In March 1989 Kosovo saw its autonomy seriously reduced and in the summer of 1990 it issued a ‘declaration of independence’. For about six years now, Kosovars have been running a parallel education and health system from mosques, garages and flats, after policy changes blocked the use of the Albanian language – a system funded mainly from a 3% tax contributed by all Kosovars abroad. An agreement, brokered by the Sant’Edigio community, was reached in September 1996, but collapsed over different interpretations and when street protests erupted in Belgrade.

In September 1991 Kosovars held a referendum for independence and in the following May, semi-clandestine elections took place for a president and a parliament. The Democratic League of Kosovo, under its chairman Dr. Rugova, has been the strongest political party with a strategy of peaceful resistance. Dr. Rugova has been seeking the status of an international protectorate for Kosovo, and hoping for negotiations with Belgrade under foreign mediation.

The government in exile under Prime Minister Bukoshi is however increasingly impatient with the non-violent strategy that is failing to bring results. There are indications that its alliegance is shifting to the Parliamentary Party of Kosovo, headed by Demaci, which is more prepared to adopt a strategy of civil disobedience and active resistance. The Serb Resistance Movement of Tajkovic in Kosovo has been opposed to the regime in Belgrade, but in recent weeks, Bozur, a movement of Kosovo Serbs supportive of Milosevic, appears to be newly active.

The international community has consistently voiced its concerns over Kosovo, most recently at the Bonn Peace Implementation Council’s conference and in a statement from the International Helsinki Federation. Although the power of Milosevic in Belgrade has waned, and the ‘democratic’ opposition in Serbia disintegrated, Milosevic appears still to be the only authority that can negotiate an agreement on Kosovo. Encouragingly, the Yugoslav army has expressed its preference for a political rather than a military solution.

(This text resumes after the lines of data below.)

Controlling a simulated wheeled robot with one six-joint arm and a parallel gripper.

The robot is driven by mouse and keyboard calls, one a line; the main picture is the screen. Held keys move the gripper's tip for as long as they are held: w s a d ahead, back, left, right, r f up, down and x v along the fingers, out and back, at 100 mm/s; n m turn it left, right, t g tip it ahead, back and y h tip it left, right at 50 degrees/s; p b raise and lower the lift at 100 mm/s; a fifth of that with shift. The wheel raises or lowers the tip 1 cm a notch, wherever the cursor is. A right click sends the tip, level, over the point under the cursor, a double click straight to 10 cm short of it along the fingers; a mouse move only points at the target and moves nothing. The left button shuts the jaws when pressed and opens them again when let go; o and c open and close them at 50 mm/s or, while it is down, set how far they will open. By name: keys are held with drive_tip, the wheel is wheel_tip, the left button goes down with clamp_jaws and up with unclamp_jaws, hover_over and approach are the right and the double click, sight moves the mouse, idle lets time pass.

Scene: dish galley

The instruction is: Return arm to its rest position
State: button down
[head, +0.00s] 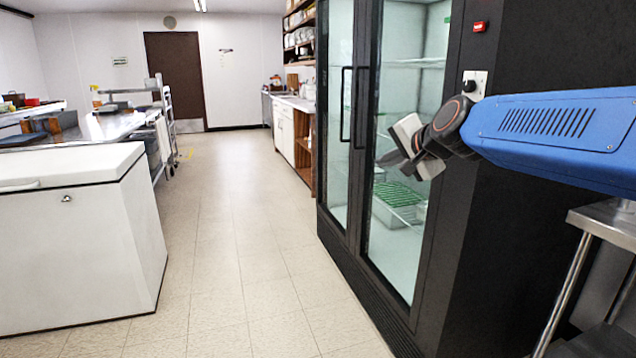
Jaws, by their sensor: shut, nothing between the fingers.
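My arm reaches in from the right edge, its blue link in front of the side of a black fridge (500,230) with glass doors. My gripper (388,160) is at the end of the arm, pointing left in front of the right glass door (395,240). It is shut with nothing in it. I cannot tell how far the fingertips are from the glass.
A white chest freezer (75,240) stands at the left, with a steel counter (100,128) and a wheeled rack (165,125) behind it. A steel table (610,222) is at the lower right. The tiled aisle (235,230) is clear toward a brown door (174,80).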

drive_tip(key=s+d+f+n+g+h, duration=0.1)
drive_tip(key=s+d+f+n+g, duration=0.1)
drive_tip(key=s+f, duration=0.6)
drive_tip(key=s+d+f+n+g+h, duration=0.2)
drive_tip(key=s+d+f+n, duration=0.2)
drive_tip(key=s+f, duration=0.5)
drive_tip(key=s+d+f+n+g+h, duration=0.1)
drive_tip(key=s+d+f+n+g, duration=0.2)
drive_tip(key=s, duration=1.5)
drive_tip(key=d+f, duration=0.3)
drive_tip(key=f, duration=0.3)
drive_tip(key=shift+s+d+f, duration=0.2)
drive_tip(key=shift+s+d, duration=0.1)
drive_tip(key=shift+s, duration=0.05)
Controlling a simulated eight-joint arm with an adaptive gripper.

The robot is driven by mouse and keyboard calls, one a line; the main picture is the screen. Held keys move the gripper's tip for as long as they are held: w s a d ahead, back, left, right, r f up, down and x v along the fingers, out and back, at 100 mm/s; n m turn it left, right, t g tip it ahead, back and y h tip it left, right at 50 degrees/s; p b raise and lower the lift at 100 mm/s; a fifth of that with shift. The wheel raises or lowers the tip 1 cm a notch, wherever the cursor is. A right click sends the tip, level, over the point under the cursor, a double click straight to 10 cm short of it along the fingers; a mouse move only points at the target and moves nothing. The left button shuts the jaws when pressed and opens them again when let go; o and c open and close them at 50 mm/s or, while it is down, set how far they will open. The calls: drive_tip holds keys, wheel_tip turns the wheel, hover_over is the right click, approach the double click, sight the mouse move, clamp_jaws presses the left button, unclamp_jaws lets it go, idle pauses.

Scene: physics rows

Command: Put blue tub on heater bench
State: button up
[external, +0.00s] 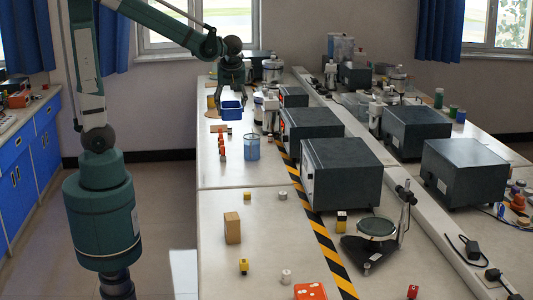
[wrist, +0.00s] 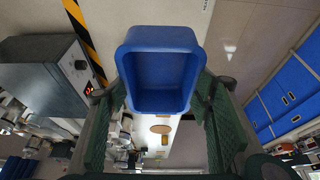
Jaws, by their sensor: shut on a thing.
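The blue tub (external: 232,110) is an open, box-shaped container at the far left part of the long pale bench (external: 240,180). My gripper (external: 231,97) is above the tub with its fingers shut on it. In the wrist view, the tub (wrist: 160,75) sits between the two green fingers, its empty inside facing the camera. I cannot tell exactly how far its bottom is above the bench. Several dark grey heater-like boxes (external: 341,172) stand along the bench; one box (wrist: 45,78) shows a dial and red display in the wrist view. No label marks the heater bench.
Near the tub stand a blue-rimmed beaker (external: 252,148), an orange stack (external: 222,147) and metal-and-white apparatus (external: 268,110). A brown block (external: 232,227) and small pieces lie nearer the camera. Black-yellow tape (external: 322,235) runs along the bench. Bare surface lies left of the boxes.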

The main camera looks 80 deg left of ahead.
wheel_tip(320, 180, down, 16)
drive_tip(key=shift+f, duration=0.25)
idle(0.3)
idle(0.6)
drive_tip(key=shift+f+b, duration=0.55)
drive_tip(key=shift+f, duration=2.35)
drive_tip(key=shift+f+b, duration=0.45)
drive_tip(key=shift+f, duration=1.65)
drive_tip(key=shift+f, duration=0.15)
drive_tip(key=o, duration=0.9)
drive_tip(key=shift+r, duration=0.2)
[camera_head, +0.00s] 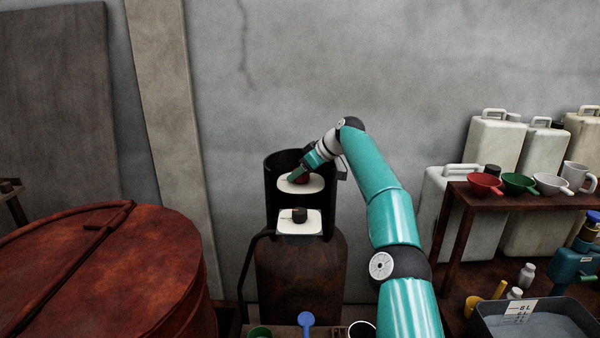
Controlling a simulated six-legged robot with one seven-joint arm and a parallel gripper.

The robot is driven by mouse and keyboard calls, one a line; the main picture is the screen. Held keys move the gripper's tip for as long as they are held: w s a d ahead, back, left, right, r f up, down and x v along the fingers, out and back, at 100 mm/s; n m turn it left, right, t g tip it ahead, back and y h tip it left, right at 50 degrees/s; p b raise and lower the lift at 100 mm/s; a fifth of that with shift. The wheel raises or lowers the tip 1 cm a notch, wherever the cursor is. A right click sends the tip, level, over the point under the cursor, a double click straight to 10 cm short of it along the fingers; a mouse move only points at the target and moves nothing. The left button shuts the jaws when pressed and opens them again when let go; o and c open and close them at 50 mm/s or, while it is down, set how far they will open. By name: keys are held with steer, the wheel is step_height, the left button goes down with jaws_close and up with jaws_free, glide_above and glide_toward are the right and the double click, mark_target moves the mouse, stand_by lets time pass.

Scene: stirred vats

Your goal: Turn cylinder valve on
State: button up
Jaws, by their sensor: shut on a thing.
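The dark, rusty gas cylinder (300,272) stands upright against the wall, in the middle of the head view. A black, open-fronted collar (271,190) rises around its top.
A large rusty vat with a lid (110,270) fills the lower left. On the right, a brown table (457,205) holds several funnels and a jug (576,178). White canisters (494,145) stand behind it. A grey tub (530,318) is at the lower right.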

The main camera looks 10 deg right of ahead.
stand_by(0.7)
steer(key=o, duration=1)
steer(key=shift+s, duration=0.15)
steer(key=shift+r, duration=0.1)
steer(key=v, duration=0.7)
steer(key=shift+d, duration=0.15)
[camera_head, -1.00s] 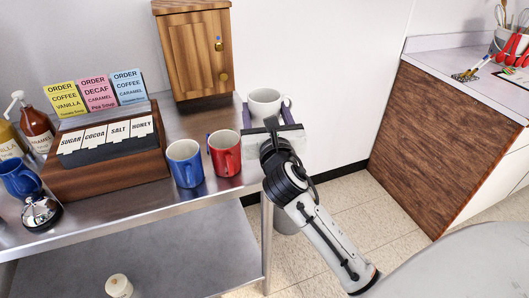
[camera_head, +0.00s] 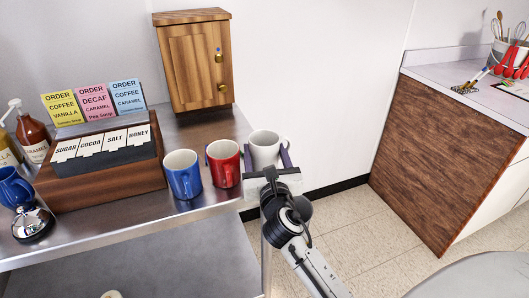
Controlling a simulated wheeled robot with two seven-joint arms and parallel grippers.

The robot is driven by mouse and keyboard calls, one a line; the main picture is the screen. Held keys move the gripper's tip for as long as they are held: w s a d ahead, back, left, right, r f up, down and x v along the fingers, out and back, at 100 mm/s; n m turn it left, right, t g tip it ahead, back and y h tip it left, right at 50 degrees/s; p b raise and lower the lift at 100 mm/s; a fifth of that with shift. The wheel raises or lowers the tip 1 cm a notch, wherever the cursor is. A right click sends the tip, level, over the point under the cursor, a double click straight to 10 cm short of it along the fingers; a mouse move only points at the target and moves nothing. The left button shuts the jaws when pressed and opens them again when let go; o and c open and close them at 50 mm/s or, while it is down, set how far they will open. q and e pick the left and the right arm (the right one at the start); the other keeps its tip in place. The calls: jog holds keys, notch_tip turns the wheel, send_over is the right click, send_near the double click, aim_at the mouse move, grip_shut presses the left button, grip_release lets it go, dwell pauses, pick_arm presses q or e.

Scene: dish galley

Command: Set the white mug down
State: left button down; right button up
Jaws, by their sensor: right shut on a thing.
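The white mug (camera_head: 264,149) is upright near the right end of the steel table (camera_head: 214,123), just right of the red mug. My right gripper (camera_head: 267,163) is shut on the white mug, with purple fingers on either side of it. The gripper's wide body hides the mug's lower part, so I cannot tell whether its base touches the table. My left gripper is not in view.
A red mug (camera_head: 223,164) and a blue mug (camera_head: 182,174) stand close on the left. A wooden cabinet (camera_head: 195,62) stands behind. A wooden card box (camera_head: 100,184) and a bell (camera_head: 33,224) are farther left. The table's right edge is close.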

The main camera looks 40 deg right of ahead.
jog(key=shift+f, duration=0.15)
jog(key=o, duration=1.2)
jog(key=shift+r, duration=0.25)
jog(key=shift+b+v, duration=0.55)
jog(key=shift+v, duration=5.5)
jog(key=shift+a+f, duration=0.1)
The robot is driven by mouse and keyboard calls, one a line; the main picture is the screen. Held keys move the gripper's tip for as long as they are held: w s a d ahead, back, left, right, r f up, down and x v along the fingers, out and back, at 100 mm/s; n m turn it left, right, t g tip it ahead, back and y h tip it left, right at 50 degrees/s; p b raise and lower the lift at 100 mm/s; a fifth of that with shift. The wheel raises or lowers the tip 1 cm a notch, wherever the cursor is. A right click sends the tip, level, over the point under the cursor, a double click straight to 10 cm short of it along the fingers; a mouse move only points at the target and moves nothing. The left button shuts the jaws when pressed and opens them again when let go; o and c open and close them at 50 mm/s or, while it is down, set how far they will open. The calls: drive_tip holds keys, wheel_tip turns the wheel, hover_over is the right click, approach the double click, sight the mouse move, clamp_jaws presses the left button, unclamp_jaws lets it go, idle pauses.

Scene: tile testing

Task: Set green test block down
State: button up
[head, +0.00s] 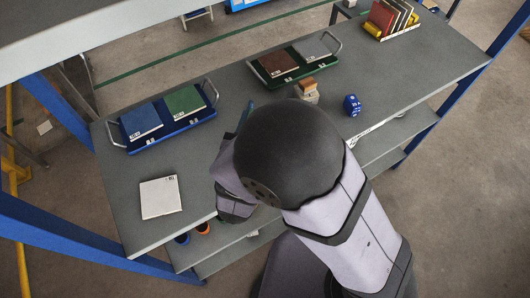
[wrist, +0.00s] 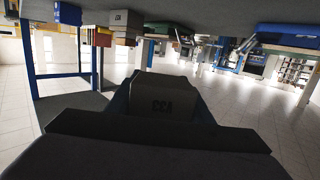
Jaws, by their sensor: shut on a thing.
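My gripper (wrist: 163,84) shows at the bottom centre of the wrist view, shut on a dark block (wrist: 162,103) with dark lettering on its face. The block's colour is too shaded to confirm as green. The grey table (head: 240,140) lies around and beneath the arm there. I cannot tell whether the block touches the table.
A blue tray (head: 132,149) holds a blue tile and a green tile. A green tray (head: 254,79) holds red and grey tiles. Small blocks (head: 306,88), a blue die (head: 352,105), a tile rack (head: 391,20) and a white tile (head: 160,197) also stand on the table.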

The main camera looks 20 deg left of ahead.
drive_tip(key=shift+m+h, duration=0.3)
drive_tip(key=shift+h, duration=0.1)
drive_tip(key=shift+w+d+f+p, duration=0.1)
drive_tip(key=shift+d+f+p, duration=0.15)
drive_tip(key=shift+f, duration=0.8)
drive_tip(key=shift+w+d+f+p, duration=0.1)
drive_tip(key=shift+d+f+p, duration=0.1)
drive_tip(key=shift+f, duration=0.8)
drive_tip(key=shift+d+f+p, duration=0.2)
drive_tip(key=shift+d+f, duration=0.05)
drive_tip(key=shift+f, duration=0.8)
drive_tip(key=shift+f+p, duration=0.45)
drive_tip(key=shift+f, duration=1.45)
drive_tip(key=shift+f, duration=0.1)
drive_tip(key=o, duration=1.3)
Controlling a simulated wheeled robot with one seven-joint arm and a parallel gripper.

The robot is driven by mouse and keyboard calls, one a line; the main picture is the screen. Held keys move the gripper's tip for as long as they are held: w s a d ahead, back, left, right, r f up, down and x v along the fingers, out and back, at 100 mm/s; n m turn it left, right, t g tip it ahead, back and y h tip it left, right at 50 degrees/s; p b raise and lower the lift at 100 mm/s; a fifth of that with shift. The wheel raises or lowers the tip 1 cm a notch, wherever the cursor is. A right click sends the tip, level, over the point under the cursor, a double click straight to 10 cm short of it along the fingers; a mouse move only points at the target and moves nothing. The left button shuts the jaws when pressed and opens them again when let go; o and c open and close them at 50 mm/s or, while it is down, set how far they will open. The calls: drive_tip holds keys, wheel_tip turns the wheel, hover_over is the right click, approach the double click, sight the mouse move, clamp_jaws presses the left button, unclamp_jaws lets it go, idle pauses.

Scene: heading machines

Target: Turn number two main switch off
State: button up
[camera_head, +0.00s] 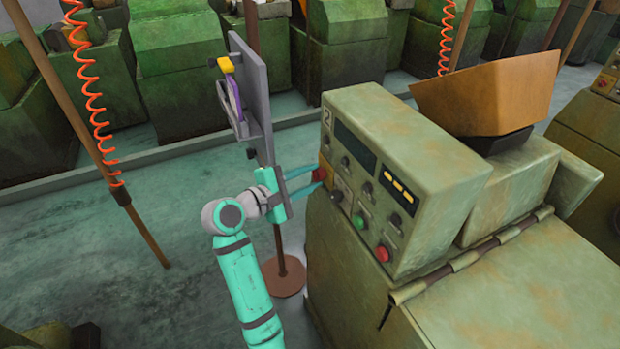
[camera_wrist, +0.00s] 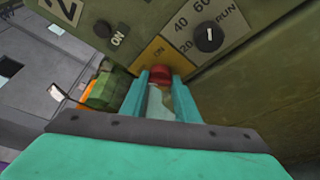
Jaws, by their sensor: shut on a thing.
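The machine's green control box (camera_head: 425,140) carries a white plate marked 2 (camera_head: 326,118) at its left end. The red switch knob (camera_head: 319,174) sits low on that end, on a yellow plate. In the wrist view the red knob (camera_wrist: 160,75) stands in front of the yellow plate (camera_wrist: 153,50). My gripper (camera_head: 314,181) reaches the panel from the left with its teal fingers on either side of the red knob. The fingers are shut on it; they hide its sides, and its exact turn cannot be told.
Green (camera_head: 359,221) and red (camera_head: 383,253) buttons are lower on the panel. A grey panel stand (camera_head: 262,95) rises close behind my gripper.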

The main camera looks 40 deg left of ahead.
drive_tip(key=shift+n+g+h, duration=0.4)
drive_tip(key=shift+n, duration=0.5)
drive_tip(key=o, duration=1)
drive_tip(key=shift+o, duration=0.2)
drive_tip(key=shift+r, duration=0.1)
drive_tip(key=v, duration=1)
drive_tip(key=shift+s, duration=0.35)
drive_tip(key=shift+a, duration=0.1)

One of the problems for the international community is to find mechanisms to exercise pressure with incentives and disincentives. Yugoslavia remains affected by an ‘outer wall’ of sanctions, which exclude it from multilateral institutions such as the IMF, the World Bank, the UN or the OSCE. This cuts it off from vital capital flows, much needed in the face of high unemployment, rising foreign debt and trade deficits. Leverage then cannot be exercised through these institutions.

Economic incentives and disincentives would have to come via private companies that supply gas and oil to Serbia, or that are involved in financial transactions and privatisation agreements. Unfortunately, the preconditions to the lifting of the ‘outer wall’ of sanctions are currently treated as one package: cooperation with the war crimes tribunal in The Hague, autonomy and full equality for ethnic Albanians in Kosovo, democratisation in Serbia, the completion of the division of assets among the successor states of the former Yugoslav republic, and the official recognition of the presidential elections in Montenegro. Unless these conditions can be dealt with separately, there is no flexibility and no room for manoeuvre.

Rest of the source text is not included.